┏━━
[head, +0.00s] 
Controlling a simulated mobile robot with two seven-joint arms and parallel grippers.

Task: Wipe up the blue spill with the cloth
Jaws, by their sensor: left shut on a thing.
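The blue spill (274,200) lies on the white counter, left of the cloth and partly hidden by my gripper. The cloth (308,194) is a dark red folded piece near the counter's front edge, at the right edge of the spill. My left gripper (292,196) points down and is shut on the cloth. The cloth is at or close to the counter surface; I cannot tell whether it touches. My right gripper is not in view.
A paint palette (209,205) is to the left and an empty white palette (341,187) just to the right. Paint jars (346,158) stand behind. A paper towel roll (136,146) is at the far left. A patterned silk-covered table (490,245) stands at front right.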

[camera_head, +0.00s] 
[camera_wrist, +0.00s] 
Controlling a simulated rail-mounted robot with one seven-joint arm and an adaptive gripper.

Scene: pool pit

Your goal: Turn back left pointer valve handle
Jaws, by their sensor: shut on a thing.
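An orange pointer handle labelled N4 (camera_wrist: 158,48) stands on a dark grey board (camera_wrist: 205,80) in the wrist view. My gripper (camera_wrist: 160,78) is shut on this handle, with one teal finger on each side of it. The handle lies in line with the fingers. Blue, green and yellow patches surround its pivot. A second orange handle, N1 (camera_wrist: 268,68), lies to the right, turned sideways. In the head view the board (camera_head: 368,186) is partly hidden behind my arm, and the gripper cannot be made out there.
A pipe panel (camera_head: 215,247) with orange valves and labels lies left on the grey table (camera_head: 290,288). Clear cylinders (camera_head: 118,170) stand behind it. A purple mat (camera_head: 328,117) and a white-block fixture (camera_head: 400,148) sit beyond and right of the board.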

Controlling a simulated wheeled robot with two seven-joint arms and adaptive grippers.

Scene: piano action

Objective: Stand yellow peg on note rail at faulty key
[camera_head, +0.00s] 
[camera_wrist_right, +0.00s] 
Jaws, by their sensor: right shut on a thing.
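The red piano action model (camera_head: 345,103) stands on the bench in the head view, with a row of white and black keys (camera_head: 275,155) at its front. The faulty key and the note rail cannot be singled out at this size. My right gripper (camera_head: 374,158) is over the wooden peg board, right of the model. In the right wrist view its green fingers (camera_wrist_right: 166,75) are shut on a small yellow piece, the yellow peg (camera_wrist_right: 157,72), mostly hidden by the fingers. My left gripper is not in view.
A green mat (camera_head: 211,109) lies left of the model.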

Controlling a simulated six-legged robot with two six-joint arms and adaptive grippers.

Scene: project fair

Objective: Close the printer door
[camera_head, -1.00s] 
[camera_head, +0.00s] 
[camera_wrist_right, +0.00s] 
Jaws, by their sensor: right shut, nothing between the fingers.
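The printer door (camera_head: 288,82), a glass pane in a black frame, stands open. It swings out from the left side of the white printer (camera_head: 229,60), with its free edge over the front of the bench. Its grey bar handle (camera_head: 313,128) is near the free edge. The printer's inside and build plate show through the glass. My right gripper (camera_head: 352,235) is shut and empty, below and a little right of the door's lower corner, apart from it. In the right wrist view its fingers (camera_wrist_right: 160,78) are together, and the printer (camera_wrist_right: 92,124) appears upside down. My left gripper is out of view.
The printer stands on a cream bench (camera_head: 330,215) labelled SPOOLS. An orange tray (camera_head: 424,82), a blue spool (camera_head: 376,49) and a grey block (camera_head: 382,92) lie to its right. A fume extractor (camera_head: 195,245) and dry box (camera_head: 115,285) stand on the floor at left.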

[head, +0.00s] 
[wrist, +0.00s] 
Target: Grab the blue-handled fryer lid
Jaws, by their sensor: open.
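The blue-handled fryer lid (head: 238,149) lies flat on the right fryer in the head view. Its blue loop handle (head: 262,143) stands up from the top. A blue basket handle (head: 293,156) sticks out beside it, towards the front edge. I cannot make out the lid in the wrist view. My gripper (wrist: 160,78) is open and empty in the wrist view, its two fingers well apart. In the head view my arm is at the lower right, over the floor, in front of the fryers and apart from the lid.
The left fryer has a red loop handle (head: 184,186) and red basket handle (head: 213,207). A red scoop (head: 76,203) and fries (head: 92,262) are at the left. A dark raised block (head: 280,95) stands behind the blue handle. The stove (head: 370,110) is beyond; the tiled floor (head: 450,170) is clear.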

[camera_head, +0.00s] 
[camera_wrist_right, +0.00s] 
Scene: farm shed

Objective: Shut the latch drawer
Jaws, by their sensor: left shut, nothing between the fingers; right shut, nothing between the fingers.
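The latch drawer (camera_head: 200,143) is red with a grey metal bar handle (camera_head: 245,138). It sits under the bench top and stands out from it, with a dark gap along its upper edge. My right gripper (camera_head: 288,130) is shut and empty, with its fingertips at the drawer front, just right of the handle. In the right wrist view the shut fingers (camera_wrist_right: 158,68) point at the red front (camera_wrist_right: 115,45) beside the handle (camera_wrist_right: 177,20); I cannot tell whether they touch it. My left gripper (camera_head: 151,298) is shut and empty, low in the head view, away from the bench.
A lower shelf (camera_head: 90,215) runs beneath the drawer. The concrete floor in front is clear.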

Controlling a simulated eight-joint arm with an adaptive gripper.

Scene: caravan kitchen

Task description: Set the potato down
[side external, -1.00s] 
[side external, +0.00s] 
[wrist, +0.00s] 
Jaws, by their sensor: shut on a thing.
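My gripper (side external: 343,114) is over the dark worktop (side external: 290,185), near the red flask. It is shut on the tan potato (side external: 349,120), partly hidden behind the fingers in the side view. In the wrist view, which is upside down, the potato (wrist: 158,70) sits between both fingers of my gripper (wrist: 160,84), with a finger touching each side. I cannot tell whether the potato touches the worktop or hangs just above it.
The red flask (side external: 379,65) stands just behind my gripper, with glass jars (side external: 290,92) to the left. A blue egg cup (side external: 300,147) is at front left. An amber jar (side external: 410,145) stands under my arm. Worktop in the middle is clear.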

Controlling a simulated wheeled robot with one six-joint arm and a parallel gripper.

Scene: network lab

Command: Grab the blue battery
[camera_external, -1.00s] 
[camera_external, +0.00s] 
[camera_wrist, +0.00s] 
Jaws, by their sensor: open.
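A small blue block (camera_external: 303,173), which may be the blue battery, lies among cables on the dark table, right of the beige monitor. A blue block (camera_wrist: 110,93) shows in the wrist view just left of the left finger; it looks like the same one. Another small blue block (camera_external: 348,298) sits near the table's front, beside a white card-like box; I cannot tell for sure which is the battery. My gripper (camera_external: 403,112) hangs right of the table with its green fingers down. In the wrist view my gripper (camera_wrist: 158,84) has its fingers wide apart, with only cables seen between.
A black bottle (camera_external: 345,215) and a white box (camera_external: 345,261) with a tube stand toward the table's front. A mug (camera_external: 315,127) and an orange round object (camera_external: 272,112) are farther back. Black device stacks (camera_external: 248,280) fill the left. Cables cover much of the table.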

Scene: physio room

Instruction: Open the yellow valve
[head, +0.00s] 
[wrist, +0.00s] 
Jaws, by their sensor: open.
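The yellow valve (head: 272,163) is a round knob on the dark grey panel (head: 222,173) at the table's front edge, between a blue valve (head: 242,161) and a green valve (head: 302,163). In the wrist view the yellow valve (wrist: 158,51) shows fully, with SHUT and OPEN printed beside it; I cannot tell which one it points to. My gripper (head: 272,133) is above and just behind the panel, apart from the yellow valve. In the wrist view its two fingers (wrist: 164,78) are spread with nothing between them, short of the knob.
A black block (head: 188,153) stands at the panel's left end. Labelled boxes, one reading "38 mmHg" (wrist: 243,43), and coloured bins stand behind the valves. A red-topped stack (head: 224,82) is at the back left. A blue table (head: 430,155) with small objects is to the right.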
┗━━
§ Exercise description: Only a number is wanted: how many lines above include "seven"?

§ Exercise result: 3